Task goal ->
Every line that contains the word "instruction" should be copied out.

Data ->
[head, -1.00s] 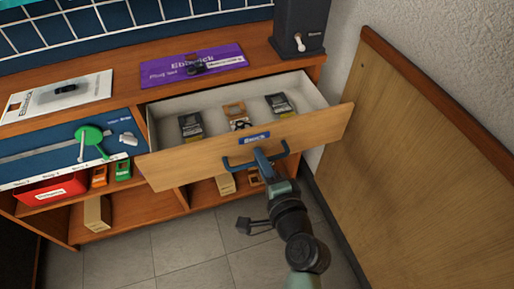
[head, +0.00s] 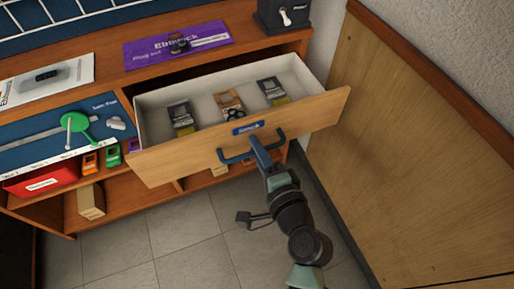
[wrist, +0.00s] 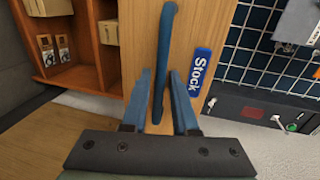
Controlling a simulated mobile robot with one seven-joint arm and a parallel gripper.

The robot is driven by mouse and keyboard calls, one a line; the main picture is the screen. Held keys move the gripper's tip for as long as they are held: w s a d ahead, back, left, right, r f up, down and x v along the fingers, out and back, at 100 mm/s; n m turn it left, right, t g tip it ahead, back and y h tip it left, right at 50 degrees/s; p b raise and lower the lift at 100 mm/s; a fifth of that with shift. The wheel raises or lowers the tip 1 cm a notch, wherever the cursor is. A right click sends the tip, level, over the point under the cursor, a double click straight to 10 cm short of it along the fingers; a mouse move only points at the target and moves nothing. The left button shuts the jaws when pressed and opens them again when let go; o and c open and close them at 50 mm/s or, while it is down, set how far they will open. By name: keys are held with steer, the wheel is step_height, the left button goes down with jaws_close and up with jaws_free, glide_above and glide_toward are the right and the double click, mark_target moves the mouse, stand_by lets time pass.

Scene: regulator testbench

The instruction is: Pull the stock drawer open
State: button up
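The stock drawer has a light wood front (head: 185,158) with a blue label and a blue bar handle (head: 226,157). It stands well out from the cabinet, and its pale interior shows. My gripper (head: 256,148) is at the handle, with the arm reaching up from below. In the wrist view, the "Stock" label (wrist: 200,72) is right of the handle (wrist: 166,40). Exact finger contact is hard to see.
Inside the drawer lie a dark packet (head: 181,118), an orange-topped packet (head: 229,103) and another dark packet (head: 271,90). A wooden panel (head: 400,150) stands close at the right. Grey floor tiles (head: 180,235) below are clear. A purple mat (head: 150,52) lies on the counter.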

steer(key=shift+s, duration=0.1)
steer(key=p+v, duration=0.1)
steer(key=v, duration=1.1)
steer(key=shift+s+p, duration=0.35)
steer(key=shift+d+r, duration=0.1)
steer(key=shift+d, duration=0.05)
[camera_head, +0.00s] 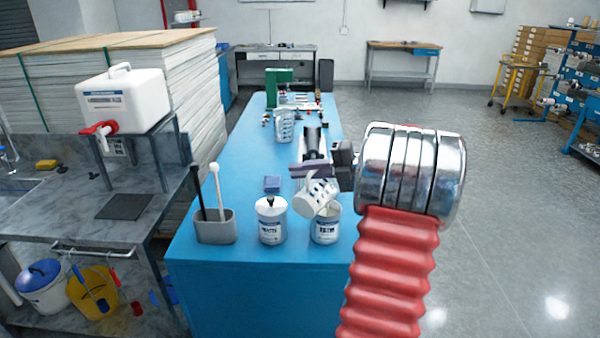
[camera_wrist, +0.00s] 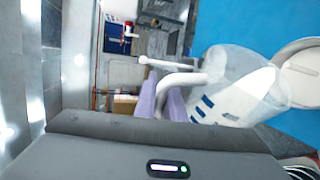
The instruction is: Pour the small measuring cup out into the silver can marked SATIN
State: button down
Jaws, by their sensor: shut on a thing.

Problem solution ->
The instruction is: Pull the stock drawer open
The instruction is: Pour the small measuring cup out into the silver can marked SATIN

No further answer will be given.